Jef Verheyen a jeté un pont entre Jan van Eyck et l’art abstrait

Par Eric Bracke, traduit par Caroline Coppens
6 mai 2024 7 min. temps de lecture

Quarante ans après sa mort, le Musée royal des Beaux-Arts d’Anvers (KMSKA) consacre une rétrospective à Jef Verheyen. Une belle exposition qui n’est pas seulement intéressante du point de vue de l’histoire de l’art, puisque Verheyen continue d’inspirer les jeunes artistes d’aujourd’hui.

En tant qu’artiste, Jef Verheyen (1932-1984) était investi d’une mission contradictoire. Avec la peinture et le pinceau, il entendait poursuivre la tradition séculaire de la peinture flamande.
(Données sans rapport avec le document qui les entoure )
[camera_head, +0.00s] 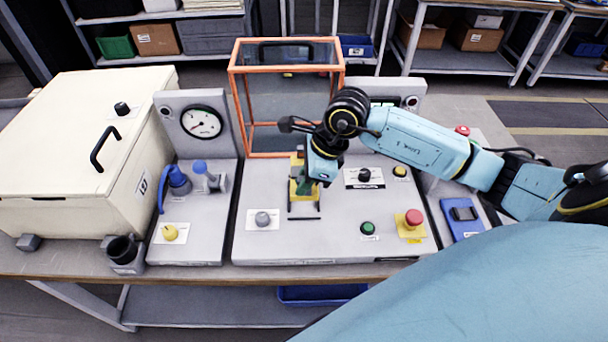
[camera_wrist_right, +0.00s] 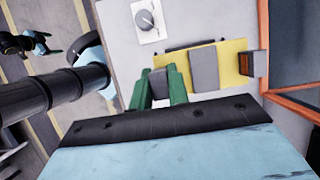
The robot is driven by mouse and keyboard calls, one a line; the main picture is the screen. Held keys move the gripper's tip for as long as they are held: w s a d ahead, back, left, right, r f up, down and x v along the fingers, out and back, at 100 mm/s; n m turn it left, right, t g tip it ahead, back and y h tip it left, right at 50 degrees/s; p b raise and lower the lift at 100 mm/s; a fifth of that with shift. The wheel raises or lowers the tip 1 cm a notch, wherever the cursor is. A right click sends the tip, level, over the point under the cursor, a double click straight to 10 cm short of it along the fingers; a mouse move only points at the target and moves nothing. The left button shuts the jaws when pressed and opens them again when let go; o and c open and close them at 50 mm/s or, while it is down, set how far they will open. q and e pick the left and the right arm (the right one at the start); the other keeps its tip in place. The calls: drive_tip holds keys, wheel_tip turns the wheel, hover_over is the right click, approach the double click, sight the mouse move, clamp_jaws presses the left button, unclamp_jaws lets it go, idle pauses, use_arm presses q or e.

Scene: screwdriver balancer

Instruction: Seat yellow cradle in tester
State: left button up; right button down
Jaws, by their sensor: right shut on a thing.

Mais en même temps, il voulait une peinture non plastique, sans représentations reconnaissables ni traces humaines, qui tende vers le cosmos parfait et illimité.

Il est un fait que la vision artistique particulière de Verheyen demeure vivace parmi les artistes contemporains. Dans le parcours de l’exposition, le KMSKA présente des interventions subtiles d’Ann Veronica Janssens, Kimsooja, Pieter Vermeersch, Carla Arocha et Stéphane Schraenen. À l’instar de Verheyen, ces artistes visent une expérience visuelle de la lumière et de la couleur, quasi sans matière.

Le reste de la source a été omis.